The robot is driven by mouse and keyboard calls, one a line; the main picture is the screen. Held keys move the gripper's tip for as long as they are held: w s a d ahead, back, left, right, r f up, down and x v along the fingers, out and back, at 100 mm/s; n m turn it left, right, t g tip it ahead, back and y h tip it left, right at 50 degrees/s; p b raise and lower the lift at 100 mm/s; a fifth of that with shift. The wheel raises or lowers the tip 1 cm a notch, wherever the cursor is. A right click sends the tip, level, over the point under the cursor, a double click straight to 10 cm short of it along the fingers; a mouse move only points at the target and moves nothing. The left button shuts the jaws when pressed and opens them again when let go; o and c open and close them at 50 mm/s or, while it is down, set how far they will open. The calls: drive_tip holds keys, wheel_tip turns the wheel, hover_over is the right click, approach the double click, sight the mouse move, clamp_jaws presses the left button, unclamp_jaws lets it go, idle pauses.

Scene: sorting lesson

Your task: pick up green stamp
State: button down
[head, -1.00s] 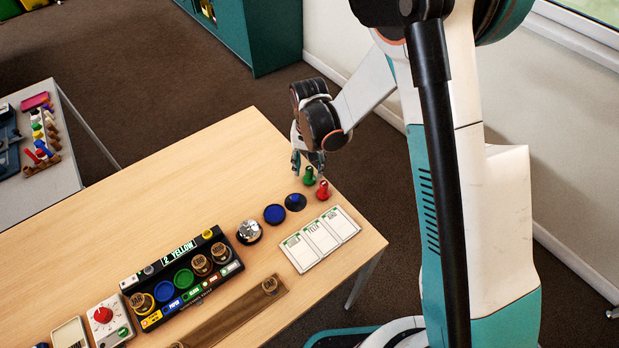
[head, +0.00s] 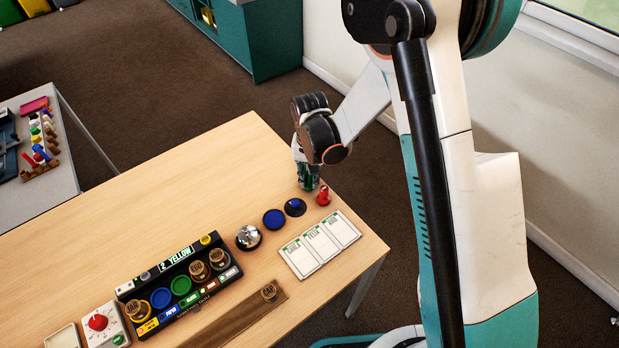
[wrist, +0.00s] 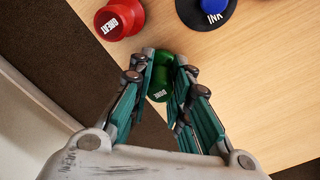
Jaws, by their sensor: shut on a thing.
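The green stamp (wrist: 161,77) stands near the table's far right corner, between the fingers of my gripper (wrist: 162,72) in the wrist view. My gripper is shut on it, with a finger on each side. In the head view my gripper (head: 308,180) points down at the table and mostly hides the green stamp; only a little green shows between the fingers. I cannot tell whether the stamp is lifted off the table.
A red stamp (head: 323,196) stands close beside my gripper and also shows in the wrist view (wrist: 119,19). A dark ink pad with a blue knob (head: 295,207), a blue disc (head: 273,219), a silver bell (head: 248,237) and white cards (head: 320,244) lie nearer. The table's left part is clear.

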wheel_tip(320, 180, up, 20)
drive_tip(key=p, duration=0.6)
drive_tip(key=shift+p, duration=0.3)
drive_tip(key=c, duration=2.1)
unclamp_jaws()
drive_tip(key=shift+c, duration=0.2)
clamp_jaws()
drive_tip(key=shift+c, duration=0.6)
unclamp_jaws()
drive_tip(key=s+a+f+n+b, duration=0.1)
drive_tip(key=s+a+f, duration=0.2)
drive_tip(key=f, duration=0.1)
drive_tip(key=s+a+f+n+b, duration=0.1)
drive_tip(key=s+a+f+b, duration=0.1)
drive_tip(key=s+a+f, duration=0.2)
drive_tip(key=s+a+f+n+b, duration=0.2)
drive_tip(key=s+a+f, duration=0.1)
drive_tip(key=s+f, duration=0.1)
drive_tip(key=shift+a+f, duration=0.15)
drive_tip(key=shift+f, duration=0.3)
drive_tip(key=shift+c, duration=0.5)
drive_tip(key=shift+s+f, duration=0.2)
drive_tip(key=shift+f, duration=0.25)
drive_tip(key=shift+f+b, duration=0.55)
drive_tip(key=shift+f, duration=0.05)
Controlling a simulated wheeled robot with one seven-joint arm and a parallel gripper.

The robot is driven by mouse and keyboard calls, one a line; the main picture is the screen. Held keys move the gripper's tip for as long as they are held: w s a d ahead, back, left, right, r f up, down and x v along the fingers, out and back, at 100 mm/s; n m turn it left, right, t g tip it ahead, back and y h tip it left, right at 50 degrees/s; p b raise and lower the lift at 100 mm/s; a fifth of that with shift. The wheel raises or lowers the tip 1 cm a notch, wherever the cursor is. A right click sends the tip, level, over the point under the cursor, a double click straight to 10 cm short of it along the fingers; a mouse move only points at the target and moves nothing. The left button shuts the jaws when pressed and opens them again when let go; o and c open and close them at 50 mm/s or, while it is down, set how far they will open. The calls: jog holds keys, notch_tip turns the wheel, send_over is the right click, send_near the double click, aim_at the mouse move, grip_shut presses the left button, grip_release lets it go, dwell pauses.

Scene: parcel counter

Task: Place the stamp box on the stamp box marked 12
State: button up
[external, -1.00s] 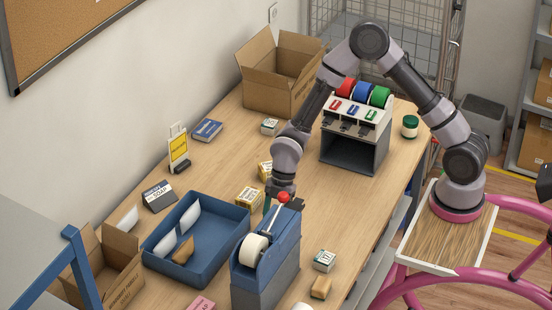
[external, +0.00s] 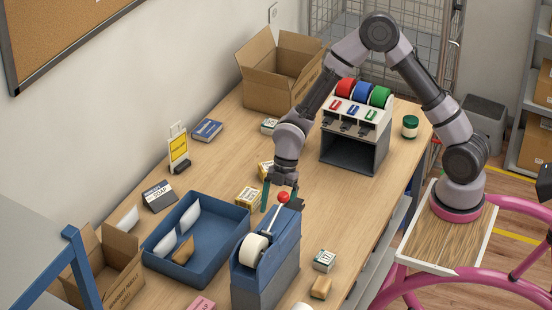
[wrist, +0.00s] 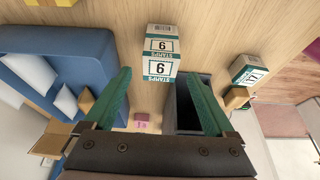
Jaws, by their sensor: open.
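A white and green stamp box (wrist: 160,52) with a digit that reads like 9 stands on the counter in the wrist view, ahead of my fingertips and in line with the gap between them. My gripper (wrist: 165,85) is open and empty. I cannot make out a 12.
The tape dispenser (external: 266,268) with its red knob stands close in front of my gripper. A blue tray (external: 160,256) is to its left.

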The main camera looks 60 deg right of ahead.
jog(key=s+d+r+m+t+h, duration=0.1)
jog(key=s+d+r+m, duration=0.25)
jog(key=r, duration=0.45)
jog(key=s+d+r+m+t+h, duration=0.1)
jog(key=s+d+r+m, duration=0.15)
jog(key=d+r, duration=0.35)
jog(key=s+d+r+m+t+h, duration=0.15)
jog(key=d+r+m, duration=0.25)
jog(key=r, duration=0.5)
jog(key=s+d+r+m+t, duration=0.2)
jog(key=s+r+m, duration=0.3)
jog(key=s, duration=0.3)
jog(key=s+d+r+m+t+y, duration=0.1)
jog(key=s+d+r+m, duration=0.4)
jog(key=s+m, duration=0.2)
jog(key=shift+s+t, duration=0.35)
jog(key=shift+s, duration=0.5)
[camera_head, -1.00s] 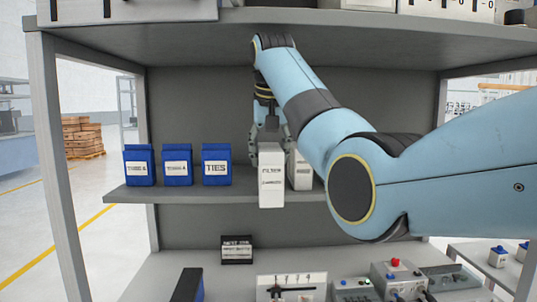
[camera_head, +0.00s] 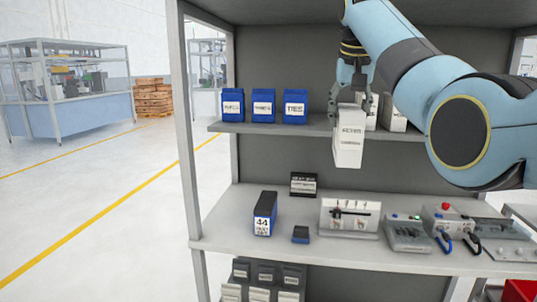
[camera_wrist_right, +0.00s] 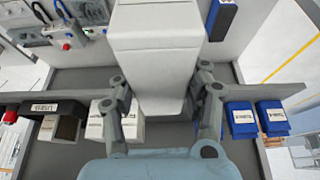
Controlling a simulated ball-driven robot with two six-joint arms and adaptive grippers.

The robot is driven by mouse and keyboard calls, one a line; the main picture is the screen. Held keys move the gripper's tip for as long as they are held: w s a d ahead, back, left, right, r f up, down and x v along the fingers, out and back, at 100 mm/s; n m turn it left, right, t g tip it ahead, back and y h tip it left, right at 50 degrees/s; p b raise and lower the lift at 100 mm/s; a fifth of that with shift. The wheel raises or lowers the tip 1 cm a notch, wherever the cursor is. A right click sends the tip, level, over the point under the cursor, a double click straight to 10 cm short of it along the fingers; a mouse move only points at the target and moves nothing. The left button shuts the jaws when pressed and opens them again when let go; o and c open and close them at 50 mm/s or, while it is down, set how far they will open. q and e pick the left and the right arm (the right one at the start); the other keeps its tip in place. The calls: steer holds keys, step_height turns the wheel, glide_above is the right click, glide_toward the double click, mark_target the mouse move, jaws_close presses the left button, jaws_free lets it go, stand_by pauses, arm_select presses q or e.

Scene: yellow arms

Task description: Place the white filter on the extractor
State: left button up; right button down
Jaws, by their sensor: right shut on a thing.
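The white filter (camera_head: 349,137) is a tall white box with a printed label. My right gripper (camera_head: 350,98) is shut on its upper part and holds it upright, in front of the middle shelf's edge and above the bench. In the right wrist view the filter (camera_wrist_right: 157,52) fills the top middle, between the two fingers. No thing in view is clearly marked as the extractor, so I cannot tell which it is. My left gripper is not in view.
Blue boxes (camera_head: 294,107) and white boxes (camera_head: 394,113) stand on the middle shelf (camera_head: 222,128). Floor left of the rack is clear.

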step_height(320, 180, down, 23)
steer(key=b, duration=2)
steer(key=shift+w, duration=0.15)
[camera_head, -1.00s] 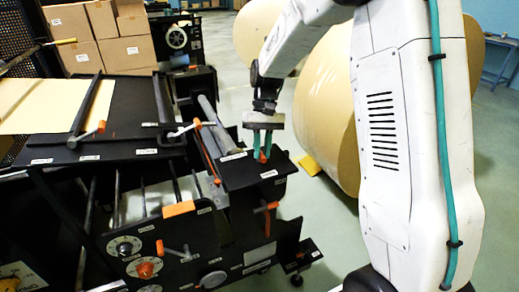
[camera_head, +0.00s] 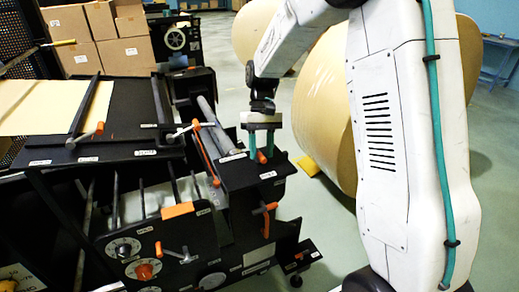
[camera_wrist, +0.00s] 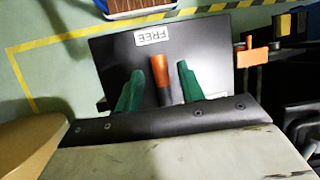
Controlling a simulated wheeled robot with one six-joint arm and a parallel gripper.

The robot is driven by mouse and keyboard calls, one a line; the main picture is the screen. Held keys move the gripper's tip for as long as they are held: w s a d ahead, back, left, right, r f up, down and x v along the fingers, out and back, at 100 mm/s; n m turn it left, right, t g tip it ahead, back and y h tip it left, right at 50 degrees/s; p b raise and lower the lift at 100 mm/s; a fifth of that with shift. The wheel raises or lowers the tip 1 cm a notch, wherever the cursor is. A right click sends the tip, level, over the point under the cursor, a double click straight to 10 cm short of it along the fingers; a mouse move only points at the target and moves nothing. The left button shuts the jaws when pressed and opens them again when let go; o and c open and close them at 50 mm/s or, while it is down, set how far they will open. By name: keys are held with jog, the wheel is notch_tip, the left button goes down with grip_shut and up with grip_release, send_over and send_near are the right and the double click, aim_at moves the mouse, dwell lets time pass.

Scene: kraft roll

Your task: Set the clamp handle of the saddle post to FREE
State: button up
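The clamp handle (camera_wrist: 160,72) is an orange lever on a black plate (camera_wrist: 120,60). In the wrist view its tip points towards a white label reading FREE (camera_wrist: 154,37), upside down there. My gripper (camera_wrist: 160,88) has green fingers, one on each side of the handle, with gaps on both sides. It is open. In the head view my gripper (camera_head: 262,145) hangs down over the black top of the post (camera_head: 245,178), and the handle (camera_head: 262,157) shows between the fingers. The handle's base is hidden by the gripper in the wrist view.
A second orange handle (camera_head: 265,208) sits on the post's front below the plate. An orange-tipped lever (camera_head: 196,125) and the black machine (camera_head: 120,155) lie to the left. Large kraft rolls (camera_head: 325,110) stand behind my arm. Green floor is open at the right.

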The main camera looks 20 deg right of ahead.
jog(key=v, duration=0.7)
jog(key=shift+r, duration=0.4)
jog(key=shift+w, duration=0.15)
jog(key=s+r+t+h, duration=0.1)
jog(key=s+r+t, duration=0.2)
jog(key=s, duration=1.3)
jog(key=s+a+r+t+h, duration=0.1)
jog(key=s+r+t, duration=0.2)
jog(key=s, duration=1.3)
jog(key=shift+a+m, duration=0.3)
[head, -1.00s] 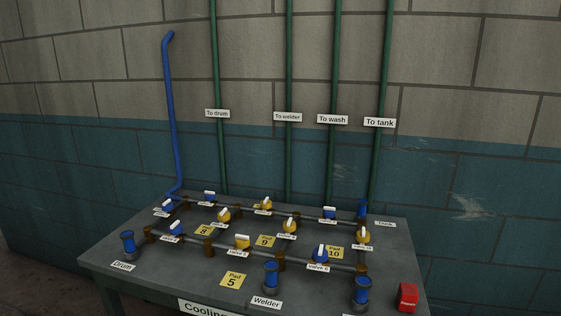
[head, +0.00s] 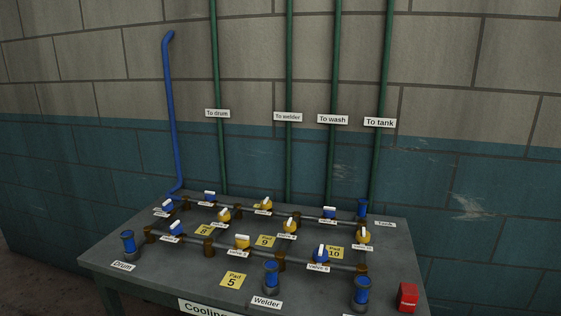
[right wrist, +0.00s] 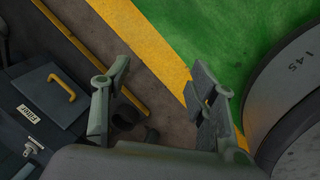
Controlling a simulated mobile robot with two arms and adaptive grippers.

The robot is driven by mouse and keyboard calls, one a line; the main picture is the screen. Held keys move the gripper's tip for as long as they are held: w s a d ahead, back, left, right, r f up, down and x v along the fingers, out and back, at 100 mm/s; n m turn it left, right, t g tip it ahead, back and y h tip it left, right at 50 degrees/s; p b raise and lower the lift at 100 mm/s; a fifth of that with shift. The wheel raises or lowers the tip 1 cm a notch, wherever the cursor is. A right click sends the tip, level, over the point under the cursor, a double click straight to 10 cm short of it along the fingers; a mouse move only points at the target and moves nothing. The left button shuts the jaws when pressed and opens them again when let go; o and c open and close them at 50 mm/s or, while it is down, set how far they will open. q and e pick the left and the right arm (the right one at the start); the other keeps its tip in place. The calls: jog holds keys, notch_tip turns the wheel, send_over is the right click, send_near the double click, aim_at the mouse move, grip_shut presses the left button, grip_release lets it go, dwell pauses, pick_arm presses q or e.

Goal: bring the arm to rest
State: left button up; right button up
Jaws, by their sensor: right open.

━━━

- **JOB**: Reproduce the lines word for word, starting at the one holding "Goal: bring the arm to rest" and ending at the final line of the material above.

- **RESULT OF THE EXERCISE**:
Goal: bring the arm to rest
State: left button up; right button up
Jaws, by their sensor: right open.

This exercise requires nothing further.